The early decision option gives elite schools what they want to underwrite their business models for ever-increasing endowments and expansion (mostly in terms of physical facilities and faculty pay, rarely in terms of broadened enrollment) – and what they want is mostly full-tuition-paying acceptances, often up to 40 percent or more of an entering class, plus a guaranteed high “yield” (the ratio of acceptances to admissions offers). This allows these schools to be very tough on the remaining applicants and thereby increase the impact of their “selectivity” stats that the rankers like US News eat up. Small wonder that early decision applicants can get in above a somewhat lower bar as to their test scores and GPAs.

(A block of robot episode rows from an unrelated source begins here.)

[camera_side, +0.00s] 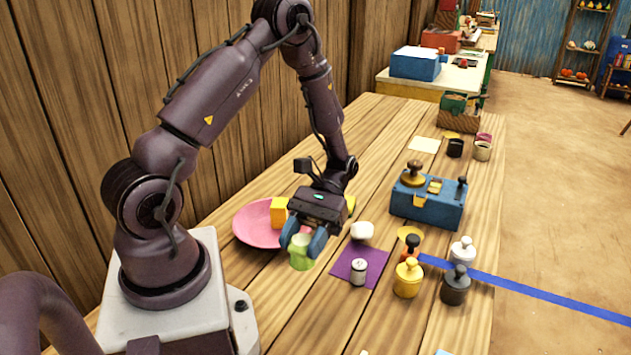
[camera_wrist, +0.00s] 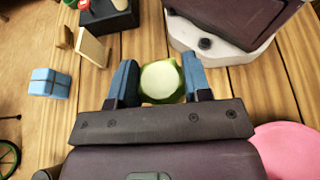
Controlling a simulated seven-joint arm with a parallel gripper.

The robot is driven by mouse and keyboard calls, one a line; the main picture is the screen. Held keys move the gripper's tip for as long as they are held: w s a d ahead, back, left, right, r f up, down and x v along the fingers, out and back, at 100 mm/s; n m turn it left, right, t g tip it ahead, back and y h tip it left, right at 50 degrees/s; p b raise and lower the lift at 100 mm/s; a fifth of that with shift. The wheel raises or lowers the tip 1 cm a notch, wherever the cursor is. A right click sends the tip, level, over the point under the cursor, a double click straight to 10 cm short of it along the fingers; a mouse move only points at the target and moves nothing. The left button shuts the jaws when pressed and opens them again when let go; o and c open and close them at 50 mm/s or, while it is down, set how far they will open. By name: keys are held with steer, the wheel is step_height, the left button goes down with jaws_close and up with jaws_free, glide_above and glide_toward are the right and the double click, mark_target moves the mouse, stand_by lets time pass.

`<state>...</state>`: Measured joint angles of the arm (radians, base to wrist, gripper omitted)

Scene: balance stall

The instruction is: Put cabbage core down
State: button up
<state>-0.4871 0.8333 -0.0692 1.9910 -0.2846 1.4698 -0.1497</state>
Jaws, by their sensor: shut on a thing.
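The cabbage core (camera_side: 301,252) is a pale green, roughly cylindrical piece with a whitish top. My gripper (camera_side: 303,246) is shut on it, with one blue finger on each side. It hangs low over the wooden table (camera_side: 300,318), in front of the pink plate; I cannot tell whether it touches the wood. In the wrist view the core (camera_wrist: 161,81) shows its round pale face between the blue fingers of my gripper (camera_wrist: 158,82).
A pink plate (camera_side: 250,229) with a yellow block (camera_side: 279,211) lies behind my gripper. To the right are a purple mat (camera_side: 345,272) with a small canister (camera_side: 358,272), a white lump (camera_side: 362,230), several knobbed weights (camera_side: 408,280) and a blue box (camera_side: 428,208). Bare wood lies in front.

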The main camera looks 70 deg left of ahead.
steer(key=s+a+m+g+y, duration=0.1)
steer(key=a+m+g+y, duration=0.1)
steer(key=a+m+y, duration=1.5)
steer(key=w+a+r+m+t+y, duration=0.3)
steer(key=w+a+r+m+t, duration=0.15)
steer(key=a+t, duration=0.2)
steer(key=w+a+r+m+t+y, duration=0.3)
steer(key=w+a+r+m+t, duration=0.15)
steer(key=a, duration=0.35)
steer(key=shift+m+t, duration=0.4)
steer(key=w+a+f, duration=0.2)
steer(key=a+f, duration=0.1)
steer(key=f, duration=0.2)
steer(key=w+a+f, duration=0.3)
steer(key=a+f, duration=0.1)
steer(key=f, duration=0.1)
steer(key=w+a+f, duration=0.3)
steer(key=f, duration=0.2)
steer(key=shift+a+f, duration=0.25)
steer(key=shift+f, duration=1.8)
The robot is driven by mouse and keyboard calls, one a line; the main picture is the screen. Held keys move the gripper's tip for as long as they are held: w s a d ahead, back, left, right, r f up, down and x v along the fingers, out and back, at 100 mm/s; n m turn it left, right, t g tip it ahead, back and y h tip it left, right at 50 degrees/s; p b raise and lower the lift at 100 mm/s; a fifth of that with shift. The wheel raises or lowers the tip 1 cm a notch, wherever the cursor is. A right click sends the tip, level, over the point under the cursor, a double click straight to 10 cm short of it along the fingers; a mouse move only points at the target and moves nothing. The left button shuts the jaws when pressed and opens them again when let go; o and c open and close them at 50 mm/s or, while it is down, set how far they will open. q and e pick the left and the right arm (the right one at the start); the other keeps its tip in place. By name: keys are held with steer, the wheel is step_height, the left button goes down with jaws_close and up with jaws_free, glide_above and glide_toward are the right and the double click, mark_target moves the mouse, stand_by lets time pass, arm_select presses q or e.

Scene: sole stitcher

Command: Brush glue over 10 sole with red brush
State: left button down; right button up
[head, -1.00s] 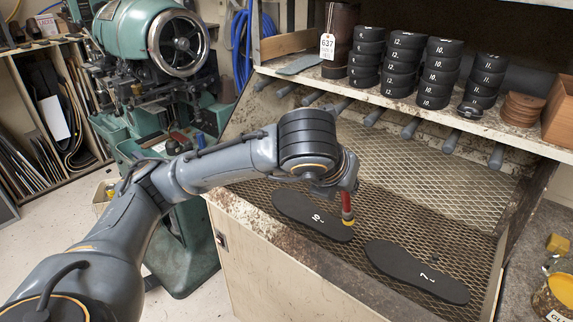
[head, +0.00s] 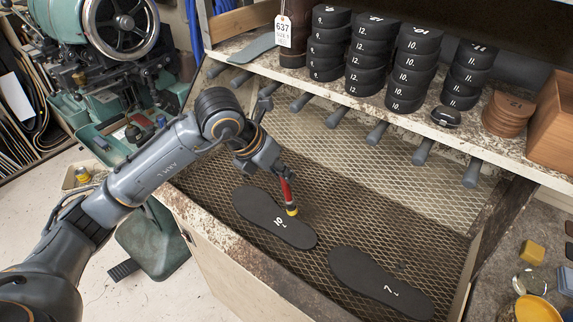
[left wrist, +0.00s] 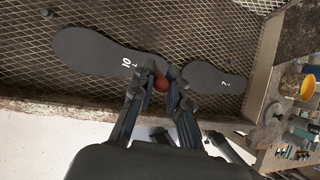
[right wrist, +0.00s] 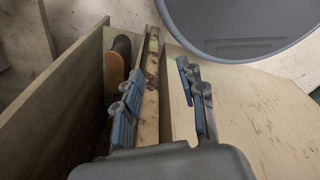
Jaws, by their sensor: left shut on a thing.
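The black 10 sole (head: 258,212) lies flat on the mesh bench, with white marks on it. It also shows in the left wrist view (left wrist: 88,52). A second black sole, marked 7 (head: 365,282), lies to its right. My left gripper (head: 277,168) is shut on the red brush (head: 286,192), which points down. The brush's yellow lower end is beside the far edge of the 10 sole; I cannot tell its height. In the left wrist view the brush's red end (left wrist: 160,84) is between the fingers. My right gripper (right wrist: 165,92) is open and empty.
A shelf (head: 470,140) behind the mesh holds stacked black heels (head: 410,65), with grey handles (head: 375,132) sticking out beneath. A yellow glue pot (head: 537,309) stands at the lower right. A green machine (head: 95,35) is at the left. Wooden panels (right wrist: 75,80) surround my right gripper.

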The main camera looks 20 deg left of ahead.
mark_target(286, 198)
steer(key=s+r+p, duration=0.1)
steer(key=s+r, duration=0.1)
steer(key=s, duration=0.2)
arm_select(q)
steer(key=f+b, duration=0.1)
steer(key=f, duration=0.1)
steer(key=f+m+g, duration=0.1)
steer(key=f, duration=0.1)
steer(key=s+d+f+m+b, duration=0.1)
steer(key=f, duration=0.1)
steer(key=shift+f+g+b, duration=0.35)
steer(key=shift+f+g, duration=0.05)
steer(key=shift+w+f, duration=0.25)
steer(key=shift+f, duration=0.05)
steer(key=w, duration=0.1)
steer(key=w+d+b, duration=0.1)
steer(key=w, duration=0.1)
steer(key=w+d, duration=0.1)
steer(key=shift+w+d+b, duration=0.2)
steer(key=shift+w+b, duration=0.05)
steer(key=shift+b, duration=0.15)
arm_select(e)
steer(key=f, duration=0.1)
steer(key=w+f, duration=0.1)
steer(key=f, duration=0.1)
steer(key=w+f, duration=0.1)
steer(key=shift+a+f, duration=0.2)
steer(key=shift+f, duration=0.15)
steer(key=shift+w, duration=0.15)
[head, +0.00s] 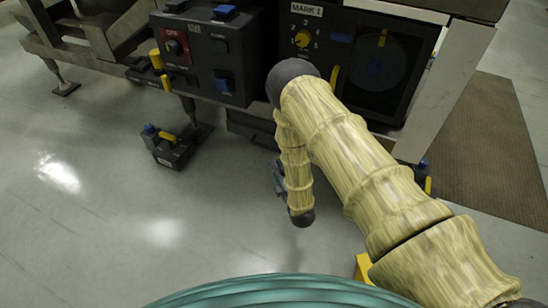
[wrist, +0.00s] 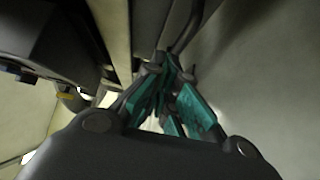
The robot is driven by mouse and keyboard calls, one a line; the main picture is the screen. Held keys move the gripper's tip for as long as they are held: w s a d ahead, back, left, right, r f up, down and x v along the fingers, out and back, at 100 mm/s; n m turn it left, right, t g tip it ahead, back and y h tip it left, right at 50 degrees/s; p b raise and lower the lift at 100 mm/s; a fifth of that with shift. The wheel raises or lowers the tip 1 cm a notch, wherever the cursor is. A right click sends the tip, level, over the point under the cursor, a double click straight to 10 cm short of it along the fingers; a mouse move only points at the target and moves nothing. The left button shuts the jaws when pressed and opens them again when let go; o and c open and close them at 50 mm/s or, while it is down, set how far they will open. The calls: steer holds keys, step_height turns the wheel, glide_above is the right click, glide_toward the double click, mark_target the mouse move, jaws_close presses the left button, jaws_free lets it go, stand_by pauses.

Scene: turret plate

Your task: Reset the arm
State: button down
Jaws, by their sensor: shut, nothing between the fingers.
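My arm, pale yellow and ribbed like bamboo, reaches from the lower right of the head view towards the machine and folds down at its dark elbow. My gripper shows in the wrist view (wrist: 172,92) with teal pads on dark fingers. It is shut and empty. In the head view it is mostly hidden behind the forearm; only a small grey-teal part shows left of it.
A small dark block (head: 168,147) is on the floor. A brown mat (head: 490,150) lies right. Open floor lies left.

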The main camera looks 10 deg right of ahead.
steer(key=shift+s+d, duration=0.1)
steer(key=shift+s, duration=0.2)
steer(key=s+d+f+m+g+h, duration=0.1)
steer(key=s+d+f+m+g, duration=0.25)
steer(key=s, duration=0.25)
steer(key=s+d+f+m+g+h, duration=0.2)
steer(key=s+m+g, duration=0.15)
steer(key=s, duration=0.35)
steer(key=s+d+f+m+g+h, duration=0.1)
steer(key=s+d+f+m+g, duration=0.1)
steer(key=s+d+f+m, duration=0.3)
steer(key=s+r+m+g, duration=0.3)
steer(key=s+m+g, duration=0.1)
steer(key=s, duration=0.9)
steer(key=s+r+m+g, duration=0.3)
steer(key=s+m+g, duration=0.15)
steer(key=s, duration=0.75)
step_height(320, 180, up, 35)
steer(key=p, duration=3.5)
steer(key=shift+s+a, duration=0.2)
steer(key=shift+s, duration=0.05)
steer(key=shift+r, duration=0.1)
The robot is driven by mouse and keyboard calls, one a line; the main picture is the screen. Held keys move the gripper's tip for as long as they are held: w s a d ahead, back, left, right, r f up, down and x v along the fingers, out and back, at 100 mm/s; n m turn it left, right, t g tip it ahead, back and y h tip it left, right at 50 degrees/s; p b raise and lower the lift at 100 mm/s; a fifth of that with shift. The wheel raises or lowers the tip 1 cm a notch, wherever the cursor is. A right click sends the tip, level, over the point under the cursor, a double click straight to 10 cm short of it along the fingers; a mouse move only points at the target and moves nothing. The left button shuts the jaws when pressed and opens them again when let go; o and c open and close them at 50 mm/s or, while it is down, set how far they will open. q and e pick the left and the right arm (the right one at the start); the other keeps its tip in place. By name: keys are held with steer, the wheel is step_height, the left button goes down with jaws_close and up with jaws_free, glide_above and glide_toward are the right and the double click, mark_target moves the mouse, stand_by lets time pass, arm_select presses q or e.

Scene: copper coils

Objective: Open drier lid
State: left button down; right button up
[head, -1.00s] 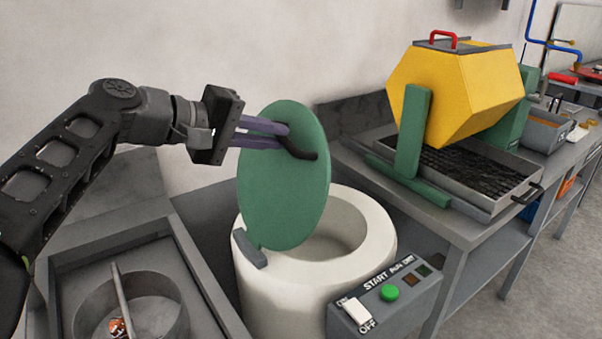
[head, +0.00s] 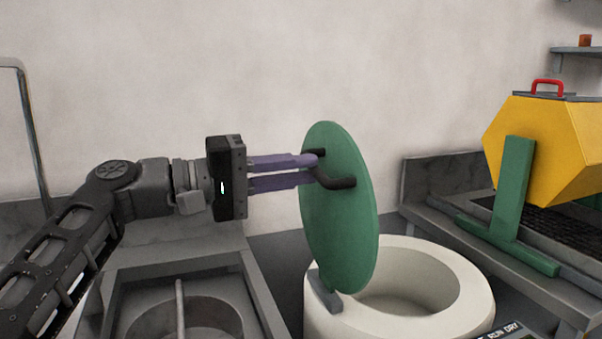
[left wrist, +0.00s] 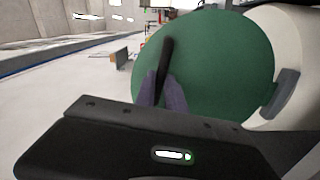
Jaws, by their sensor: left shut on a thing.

Given the degree to which elite private and public colleges have moved away from a focus on advancing social and economic mobility toward a process that actually retards such mobility, it could be understandable that Congress is moving to a apply even a modest (less than 2 percent) annual tax on unrelated business income accruing to their endowments. The apparent motivation for this new tax included in the House of Representatives’ Tax Cut and Jobs Act, passed before the Thanksgiving recess, is not, however, to create an incentive to change admissions behavior toward a more egalitarian, social equity posture. Rather, the sole purpose seems to be merely a convenient source of needed ‘pay-fors’ for extensive corporate and modest individual tax cuts – to keep the resultant deficit within a preset boundary of $1.5 trillion over ten years.
As Ross Douthat, a conservative columnist for The New York Times (who called this part of the GOP tax plan “more of a targeted a culture-war jab”) put it, “as long as the best-endowed universities are running billion-dollar tax-free hedge funds while facilitating privilege, elite conformity and self-segregation, a small tax is entirely reasonable; a larger one would be just.”
Republican Representative Tom Reed of upstate New York, however, would prefer that the tax proposal be framed to “force schools with large endowments to spend more of them on tuition assistance” in the face of what he called the “runaway” tuition price issue.
The End of Grad School as We Know It?
Endowments, however, are not the only or even most serious targets of the GOP tax change proposals. Probably the most consequential change would eliminate the exemption from taxation of tuition waivers for graduate students who also teach or perform research for their university while pursuing their advanced degrees. This change (which is in the House-passed bill but not the proposal and passed the Senate Finance Committee) can only be explained as a “culture war” sucker punch on behalf of the GOP’s base of higher education skeptics.
A simple example suffices: a grad student making say $25,000 would be forced into the tax bracket applicable to $75,000 in taxable income rather than one covering $25,000 ― a result that would require that grad student to pay nearly half of cash income as an income tax. Clearly this proposal is designed to put graduate schools at risk of going out of business and graduate students into forced bankruptcy. The bill also eliminates the Lifetime Learning tax credit, which assists many non-traditional college students. Imagine how Silicon Valley employees would feel about having all those famous “in-office” perks and “get-to-office” bus rides taxed as additions to their ordinary income!
(I would cut of course you already have in any event as a clause) In any event, the graduate assistants might have fewer students to teach going forward, because the House tax bill proposes to do away with deductions for low- and middle-income students (earning not more than $80,000 per year) on up to $2500 of interest payments on student loan debt.
The hope of colleges and their grad students rests on the Senate draft legislation, which contains only a more limited form of the endowment tax, and not the elimination of the exemption of tuition waivers and deductions of interest payments on student debt.
Affirmative Action for Preppies
The political purpose of the Republican attack on college economics is brought into sharpest relief by their companion proposal that would allow families (the most upper class financially) that accumulate college expense savings ― with contributions to so-called “Section 529” plans that grow tax-free ― to use those funds for private secondary school tuition. This would be the first time Congress would allow such use to pay tuition at prep schools! Another win for the rich, of course, allowing them to keep their “legacies” warm for the next step up. Of course, the Trump Administration’s new Education Secretary, Betsy DeVos, is a well-known advocate of private alternatives to public education at all levels.
Better to Promote Admissions Equity Than Just Please “The Base”
What it comes down to is this: Elite colleges talk a good game about embracing “need blind” admissions, but the statistics tell a different story. Namely, “wealth blind” is not in their vocabulary! And the Republican Congress is about to become a willing abettor of this institutional favoritism for the wealthy unless it uses its plan to tax endowments to promote a more fair system for assessing applications based on true merit, not on enhancing the value of those very same endowments. Congress must also drop their attack on the core financial structure of graduate education and their proposed new tax subsidies for private high school tuition, which will only tilt admissions more toward the fortunate few who can even begin to afford such bespoke college prep.
The stunning economic parallel of elite college admissions classes with the rise in income inequality in the U.S. at large is wrong for America. Instead of leaning against the decline in social and economic mobility that has long served an essential growth engine for our economy, elite colleges have abandoned their public purpose in favor of their own self-interest. What better way to pursue the oft-stated “pro-growth “agenda of the proposed GOP tax changes than to use such legislative leverage to lead elite colleges to reconsider their values and go back to work for economic and social progress for all Americans.